Monday, March 13, 2017 - 15:00 , Location: Skiles 006 , Hwangrae Lee , Auburn University , Organizer: Greg Blekherman
For a given generic form, the problem of finding the nearest rank-one form with respect to the Bombieri norm is well-studied and completely solved for binary forms. Nonetheless, higher-rank approximation is quite mysterious except in the quadratic case. In this talk we will discuss such problems in the binary case.

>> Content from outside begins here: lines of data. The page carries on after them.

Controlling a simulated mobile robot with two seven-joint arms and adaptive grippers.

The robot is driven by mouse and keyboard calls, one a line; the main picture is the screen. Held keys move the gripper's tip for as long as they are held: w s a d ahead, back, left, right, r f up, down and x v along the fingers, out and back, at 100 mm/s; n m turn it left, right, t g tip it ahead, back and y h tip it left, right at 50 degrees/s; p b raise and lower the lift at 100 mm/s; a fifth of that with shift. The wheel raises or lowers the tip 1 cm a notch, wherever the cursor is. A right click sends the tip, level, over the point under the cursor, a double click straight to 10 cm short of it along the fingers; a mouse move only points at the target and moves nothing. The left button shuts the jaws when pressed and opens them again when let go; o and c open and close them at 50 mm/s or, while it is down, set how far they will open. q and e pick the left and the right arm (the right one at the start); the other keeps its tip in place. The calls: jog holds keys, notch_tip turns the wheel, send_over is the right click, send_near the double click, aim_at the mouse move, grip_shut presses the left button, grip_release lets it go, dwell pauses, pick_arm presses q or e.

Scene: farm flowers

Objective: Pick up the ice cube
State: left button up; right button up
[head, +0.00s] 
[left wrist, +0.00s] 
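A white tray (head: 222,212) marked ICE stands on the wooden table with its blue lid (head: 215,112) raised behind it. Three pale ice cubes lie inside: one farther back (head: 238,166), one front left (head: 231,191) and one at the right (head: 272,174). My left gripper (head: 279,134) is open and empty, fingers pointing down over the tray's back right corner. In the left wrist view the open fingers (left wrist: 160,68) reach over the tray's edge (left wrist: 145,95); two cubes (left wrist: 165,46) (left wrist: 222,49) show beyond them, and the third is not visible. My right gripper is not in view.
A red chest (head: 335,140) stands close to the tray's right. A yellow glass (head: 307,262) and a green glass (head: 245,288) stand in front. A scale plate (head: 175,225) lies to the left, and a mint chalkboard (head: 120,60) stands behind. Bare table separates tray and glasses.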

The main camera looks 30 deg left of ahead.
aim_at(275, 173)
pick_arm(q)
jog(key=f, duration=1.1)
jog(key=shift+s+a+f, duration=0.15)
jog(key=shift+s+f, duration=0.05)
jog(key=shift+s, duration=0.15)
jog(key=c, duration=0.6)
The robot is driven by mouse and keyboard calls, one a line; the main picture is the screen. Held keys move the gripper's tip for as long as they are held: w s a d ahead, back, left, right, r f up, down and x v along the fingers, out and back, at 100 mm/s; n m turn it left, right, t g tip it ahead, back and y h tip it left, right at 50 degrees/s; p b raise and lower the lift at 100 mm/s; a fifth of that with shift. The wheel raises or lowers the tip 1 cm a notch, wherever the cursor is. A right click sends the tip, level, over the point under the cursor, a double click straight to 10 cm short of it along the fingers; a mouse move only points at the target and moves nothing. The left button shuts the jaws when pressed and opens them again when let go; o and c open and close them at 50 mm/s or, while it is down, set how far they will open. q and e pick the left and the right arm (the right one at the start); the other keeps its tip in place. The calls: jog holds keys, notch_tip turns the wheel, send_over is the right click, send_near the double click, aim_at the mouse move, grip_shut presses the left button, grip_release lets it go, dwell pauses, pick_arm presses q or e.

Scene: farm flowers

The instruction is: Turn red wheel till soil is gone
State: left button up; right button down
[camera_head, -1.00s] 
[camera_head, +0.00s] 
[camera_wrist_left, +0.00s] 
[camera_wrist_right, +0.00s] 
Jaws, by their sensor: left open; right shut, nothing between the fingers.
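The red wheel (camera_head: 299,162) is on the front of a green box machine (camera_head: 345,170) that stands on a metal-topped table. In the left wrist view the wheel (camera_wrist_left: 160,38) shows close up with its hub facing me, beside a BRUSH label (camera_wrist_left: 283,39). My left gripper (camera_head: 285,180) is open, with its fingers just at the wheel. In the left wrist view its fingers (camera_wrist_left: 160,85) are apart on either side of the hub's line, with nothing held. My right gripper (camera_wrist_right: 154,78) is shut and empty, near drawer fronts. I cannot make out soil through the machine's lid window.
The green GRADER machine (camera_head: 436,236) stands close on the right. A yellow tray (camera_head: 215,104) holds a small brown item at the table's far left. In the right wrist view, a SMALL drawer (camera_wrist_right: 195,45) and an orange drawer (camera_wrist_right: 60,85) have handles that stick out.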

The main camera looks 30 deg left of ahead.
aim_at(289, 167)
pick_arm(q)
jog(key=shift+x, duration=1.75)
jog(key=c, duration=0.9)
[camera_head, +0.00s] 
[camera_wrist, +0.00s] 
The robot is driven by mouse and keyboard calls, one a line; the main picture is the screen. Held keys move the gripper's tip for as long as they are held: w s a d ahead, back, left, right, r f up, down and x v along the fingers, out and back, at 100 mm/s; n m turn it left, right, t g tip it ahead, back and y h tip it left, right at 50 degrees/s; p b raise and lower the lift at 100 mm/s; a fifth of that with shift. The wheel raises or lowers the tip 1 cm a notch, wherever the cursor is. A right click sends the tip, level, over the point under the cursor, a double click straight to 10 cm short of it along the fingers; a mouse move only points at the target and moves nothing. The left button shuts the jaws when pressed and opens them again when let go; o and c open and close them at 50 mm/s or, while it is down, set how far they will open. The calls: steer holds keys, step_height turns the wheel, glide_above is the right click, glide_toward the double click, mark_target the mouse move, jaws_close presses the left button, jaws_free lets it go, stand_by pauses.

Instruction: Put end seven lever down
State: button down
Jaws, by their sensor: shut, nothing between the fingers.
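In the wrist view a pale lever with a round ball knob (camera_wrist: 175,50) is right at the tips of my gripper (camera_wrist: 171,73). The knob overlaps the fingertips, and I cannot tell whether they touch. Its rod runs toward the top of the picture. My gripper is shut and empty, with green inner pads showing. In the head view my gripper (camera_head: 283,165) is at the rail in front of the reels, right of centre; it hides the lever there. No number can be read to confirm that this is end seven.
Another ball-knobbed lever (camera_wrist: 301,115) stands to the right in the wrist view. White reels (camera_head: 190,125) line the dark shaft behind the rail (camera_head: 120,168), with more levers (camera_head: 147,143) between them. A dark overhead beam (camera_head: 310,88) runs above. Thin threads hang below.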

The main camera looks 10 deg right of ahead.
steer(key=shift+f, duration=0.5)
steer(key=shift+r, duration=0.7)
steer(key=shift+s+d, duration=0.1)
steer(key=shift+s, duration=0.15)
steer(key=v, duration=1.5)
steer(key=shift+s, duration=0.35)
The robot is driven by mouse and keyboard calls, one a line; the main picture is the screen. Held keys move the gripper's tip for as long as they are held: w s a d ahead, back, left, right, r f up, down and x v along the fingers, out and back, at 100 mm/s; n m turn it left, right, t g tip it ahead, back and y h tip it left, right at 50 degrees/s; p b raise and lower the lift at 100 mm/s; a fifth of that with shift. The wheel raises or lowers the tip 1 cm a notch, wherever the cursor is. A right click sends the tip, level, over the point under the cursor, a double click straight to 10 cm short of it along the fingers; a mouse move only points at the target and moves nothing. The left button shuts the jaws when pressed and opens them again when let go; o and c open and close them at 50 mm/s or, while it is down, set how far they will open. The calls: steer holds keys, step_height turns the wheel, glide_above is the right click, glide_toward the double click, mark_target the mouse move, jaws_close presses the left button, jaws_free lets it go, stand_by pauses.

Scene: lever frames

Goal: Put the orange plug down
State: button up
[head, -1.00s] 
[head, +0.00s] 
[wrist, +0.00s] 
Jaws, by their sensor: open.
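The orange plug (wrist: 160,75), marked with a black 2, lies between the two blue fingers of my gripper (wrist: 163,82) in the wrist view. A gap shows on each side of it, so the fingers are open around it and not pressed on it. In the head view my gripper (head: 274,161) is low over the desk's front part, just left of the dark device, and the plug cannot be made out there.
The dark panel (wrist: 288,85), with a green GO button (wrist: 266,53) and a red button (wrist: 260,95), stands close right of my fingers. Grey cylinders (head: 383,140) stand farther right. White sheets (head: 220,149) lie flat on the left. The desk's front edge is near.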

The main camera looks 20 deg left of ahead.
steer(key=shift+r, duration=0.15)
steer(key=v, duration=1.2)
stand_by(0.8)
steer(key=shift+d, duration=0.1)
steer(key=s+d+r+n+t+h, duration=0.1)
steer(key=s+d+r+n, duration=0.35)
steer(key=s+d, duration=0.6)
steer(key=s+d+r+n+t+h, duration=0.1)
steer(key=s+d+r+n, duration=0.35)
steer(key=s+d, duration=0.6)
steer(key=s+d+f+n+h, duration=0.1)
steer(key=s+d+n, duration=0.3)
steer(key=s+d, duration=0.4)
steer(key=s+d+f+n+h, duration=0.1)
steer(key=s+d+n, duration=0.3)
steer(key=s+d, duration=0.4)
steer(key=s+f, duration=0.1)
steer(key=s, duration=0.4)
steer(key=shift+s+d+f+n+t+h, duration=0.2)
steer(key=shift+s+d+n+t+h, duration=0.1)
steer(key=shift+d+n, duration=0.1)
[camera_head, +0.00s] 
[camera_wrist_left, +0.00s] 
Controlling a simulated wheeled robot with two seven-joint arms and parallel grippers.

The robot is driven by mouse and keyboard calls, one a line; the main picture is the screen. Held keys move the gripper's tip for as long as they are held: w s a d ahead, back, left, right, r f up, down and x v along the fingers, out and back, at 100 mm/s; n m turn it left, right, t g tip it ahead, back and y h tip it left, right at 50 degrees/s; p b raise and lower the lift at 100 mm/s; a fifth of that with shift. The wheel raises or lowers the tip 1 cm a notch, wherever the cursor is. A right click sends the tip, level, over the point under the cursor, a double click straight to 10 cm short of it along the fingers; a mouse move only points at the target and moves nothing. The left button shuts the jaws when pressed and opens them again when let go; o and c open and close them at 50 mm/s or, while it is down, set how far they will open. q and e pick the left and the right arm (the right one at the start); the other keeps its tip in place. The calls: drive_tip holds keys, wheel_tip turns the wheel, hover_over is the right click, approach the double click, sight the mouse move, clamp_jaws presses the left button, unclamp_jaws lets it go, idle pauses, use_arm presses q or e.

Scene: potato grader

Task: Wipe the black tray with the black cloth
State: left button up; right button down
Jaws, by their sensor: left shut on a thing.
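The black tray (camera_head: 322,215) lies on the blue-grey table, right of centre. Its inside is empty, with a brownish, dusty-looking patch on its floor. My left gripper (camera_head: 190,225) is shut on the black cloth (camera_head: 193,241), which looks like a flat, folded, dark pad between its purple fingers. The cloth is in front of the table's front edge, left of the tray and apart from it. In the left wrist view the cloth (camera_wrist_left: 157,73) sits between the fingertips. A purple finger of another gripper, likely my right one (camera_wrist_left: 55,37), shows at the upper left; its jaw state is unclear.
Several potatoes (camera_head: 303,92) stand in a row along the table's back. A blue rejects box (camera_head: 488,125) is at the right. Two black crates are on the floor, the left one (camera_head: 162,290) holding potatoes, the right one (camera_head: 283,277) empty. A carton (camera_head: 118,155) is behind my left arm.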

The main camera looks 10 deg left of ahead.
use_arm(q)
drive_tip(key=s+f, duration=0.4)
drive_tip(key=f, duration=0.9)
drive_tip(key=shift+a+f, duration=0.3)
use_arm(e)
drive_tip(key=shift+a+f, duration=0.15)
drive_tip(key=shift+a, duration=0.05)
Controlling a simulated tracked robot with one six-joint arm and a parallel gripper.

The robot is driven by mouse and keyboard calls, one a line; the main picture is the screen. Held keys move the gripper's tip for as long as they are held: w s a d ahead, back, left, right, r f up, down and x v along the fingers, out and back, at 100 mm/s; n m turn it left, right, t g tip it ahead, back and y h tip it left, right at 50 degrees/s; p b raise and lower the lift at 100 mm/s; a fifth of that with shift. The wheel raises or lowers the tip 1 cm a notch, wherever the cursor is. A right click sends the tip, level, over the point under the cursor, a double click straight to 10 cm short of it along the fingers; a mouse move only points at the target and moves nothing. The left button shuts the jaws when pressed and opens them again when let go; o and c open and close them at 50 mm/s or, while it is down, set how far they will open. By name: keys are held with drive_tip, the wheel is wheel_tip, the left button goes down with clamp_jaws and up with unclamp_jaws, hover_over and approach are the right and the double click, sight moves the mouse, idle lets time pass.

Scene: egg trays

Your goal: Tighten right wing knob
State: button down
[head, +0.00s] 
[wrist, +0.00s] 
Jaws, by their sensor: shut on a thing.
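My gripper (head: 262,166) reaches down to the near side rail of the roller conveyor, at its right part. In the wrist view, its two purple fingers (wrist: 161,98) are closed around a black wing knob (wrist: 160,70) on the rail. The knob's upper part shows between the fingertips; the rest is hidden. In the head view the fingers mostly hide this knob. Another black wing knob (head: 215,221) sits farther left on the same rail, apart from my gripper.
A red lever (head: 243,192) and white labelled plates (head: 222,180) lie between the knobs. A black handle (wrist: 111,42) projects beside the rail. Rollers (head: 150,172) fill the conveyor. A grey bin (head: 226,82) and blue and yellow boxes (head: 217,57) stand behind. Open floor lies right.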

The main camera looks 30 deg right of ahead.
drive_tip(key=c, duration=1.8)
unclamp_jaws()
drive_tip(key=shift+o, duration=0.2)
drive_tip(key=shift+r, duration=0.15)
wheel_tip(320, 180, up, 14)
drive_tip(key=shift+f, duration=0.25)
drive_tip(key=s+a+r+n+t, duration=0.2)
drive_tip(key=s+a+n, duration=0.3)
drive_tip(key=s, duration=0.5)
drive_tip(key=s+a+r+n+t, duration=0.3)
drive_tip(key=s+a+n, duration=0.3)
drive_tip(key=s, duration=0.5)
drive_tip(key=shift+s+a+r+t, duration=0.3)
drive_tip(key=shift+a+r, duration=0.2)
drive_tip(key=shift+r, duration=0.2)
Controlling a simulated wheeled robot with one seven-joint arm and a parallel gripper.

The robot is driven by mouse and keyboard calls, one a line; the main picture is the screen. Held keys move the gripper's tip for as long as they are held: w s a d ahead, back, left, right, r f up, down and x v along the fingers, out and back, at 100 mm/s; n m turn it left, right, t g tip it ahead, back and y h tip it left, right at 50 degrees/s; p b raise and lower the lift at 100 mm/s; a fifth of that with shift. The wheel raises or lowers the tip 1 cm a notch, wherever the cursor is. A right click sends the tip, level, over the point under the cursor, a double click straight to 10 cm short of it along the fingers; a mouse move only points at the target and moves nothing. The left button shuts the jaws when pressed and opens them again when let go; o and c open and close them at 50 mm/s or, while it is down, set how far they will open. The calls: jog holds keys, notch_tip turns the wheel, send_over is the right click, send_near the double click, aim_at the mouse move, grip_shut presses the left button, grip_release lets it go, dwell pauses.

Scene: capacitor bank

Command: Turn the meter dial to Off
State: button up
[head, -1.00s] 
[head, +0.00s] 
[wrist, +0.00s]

Monday, March 6, 2017 - 15:00 , Location: Skiles 005 , Dhruv Raganathan , IAS , Organizer: Matt Baker
The Brill-Noether varieties of a curve C parametrize embeddings of C of prescribed degree into a projective space of prescribed dimension. When C is general in moduli, these varieties are well understood: they are smooth, irreducible, and have the “expected” dimension. As one ventures deeper into the moduli space of curves, past the locus of general curves, these varieties exhibit intricate, even pathological, behaviour: they can be highly singular and their dimensions are unknown. A first measure of the failure of a curve to be general is its gonality. I will present a generalization of the Brill—Noether theorem, which determines the dimensions of the Brill—Noether varieties on a general curve of fixed gonality, i.e. “general inside a chosen special locus". The proof blends a study of Berkovich skeletons of maps from curves to toric varieties with tropical linear series theory. The deformation theory of logarithmic stable maps acts as the bridge between these ideas. This is joint work with Dave Jensen.